Tout est parti de sorties en canoë-kayak sur le Lez, fleuve de l’Hérault qui traverse l’agglomération de Montpellier. Marie-Hélène Cocq s’adonnait à son plaisir de pagayer avec d’autres kayakistes. « Nos rames touchaient systématiquement des déchets ». Pas facile de naviguer ainsi, mais surtout pas terrible de constater l’ampleur de la pollution des eaux. « Pour profiter pleinement de cette activité nautique, il faut que les plans d’eau soient entretenus et l’environnement préservé. Ça questionne sur le civisme des gens. Pourquoi jeter ses rebuts dans la nature alors qu’il y a des poubelles ? ».

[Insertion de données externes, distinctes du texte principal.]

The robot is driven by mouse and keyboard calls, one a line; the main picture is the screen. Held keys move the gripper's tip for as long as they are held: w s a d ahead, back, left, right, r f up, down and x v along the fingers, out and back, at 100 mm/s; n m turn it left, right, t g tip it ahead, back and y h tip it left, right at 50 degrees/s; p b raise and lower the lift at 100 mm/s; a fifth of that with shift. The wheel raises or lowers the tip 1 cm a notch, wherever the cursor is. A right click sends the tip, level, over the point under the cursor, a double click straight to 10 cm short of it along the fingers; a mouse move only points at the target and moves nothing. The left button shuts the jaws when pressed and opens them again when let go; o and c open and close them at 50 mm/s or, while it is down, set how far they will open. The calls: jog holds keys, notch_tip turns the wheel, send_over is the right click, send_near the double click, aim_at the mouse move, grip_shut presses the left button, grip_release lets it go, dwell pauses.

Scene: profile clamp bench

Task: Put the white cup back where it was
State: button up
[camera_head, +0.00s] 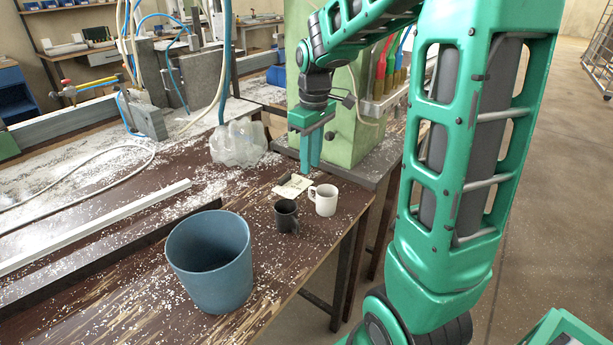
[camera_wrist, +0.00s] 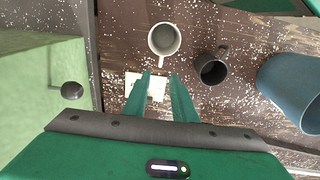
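The white cup (camera_head: 324,200) stands upright on the brown bench near its right edge, with its handle toward the left. In the wrist view the white cup (camera_wrist: 164,39) shows from above, empty, just beyond my fingertips. My gripper (camera_head: 311,167) hangs above the bench, pointing down, behind and above the cup and not touching it. In the wrist view my gripper (camera_wrist: 160,76) has its two fingers apart with nothing held between them. A pale paper square (camera_head: 292,186) lies on the bench beside the cup, partly behind my fingers in the wrist view (camera_wrist: 155,88).
A dark cup (camera_head: 286,216) stands close to the white cup, on its left. A large blue bin (camera_head: 210,262) stands farther left and nearer. A green machine housing (camera_head: 345,120) rises behind my gripper. A clear plastic jug (camera_head: 238,145) and white chips are on the bench.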

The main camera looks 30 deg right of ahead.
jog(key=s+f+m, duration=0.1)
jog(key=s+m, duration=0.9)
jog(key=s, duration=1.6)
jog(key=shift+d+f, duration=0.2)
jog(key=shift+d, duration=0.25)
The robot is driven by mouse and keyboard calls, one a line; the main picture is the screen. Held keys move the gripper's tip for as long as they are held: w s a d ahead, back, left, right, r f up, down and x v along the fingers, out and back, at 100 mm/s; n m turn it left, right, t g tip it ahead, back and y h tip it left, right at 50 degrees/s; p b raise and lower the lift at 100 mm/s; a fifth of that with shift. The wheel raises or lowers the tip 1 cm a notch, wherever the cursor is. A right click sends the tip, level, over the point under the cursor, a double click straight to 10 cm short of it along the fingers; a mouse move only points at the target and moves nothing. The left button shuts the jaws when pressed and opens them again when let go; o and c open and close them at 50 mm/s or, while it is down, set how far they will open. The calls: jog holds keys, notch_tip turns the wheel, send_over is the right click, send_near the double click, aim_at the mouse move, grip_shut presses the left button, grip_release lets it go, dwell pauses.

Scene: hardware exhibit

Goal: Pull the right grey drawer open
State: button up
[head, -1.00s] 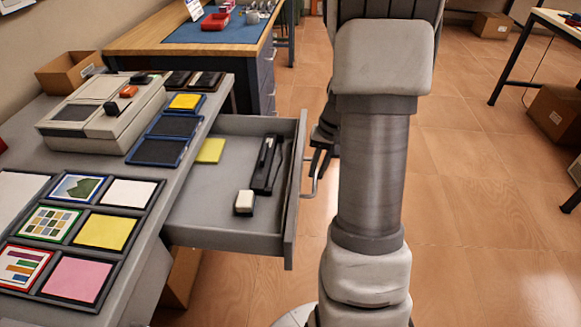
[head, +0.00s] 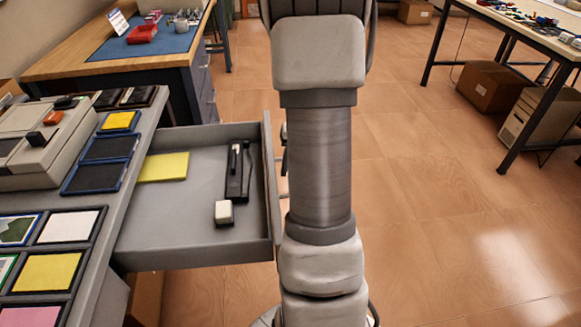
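The grey drawer (head: 165,236) sticks well out from the right side of the grey desk in the head view. Its inside shows, holding a yellow pad (head: 164,167), a black stapler-like tool (head: 238,172) and a small white-topped block (head: 224,212). The drawer front (head: 270,190) stands close beside my arm in the picture. A bit of the handle (head: 284,160) shows between the drawer front and my arm. My gripper is almost wholly hidden behind my arm; only a dark sliver shows near the handle. I cannot tell whether it holds the handle.
The grey desk (head: 128,185) carries ink pads, a grey machine (head: 38,140) and a tray of coloured cards (head: 85,265). A wooden workbench (head: 100,62) stands behind. A table with boxes (head: 487,85) beneath is at the upper right. The tiled floor right of my arm is clear.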

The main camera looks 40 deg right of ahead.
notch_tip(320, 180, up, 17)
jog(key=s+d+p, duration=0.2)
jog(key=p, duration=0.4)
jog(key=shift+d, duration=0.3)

Le groupe de kayakiste a alors organisé des événements pour sensibiliser le grand public à cette réalité. Surtout, sous la houlette du Comité régional de canoë-kayak d’Occitanie, Marie-Hélène et ses amis ont encadré des opérations de nettoyage du Lez et de ses berges avec le concours de personnes condamnées à des travaux d’intérêt général. « Nous avons pu monter une équipe que l’on a accompagnée durant plusieurs jours d’affilé. Cela s’est avéré plus efficace que les ramassages ponctuels ».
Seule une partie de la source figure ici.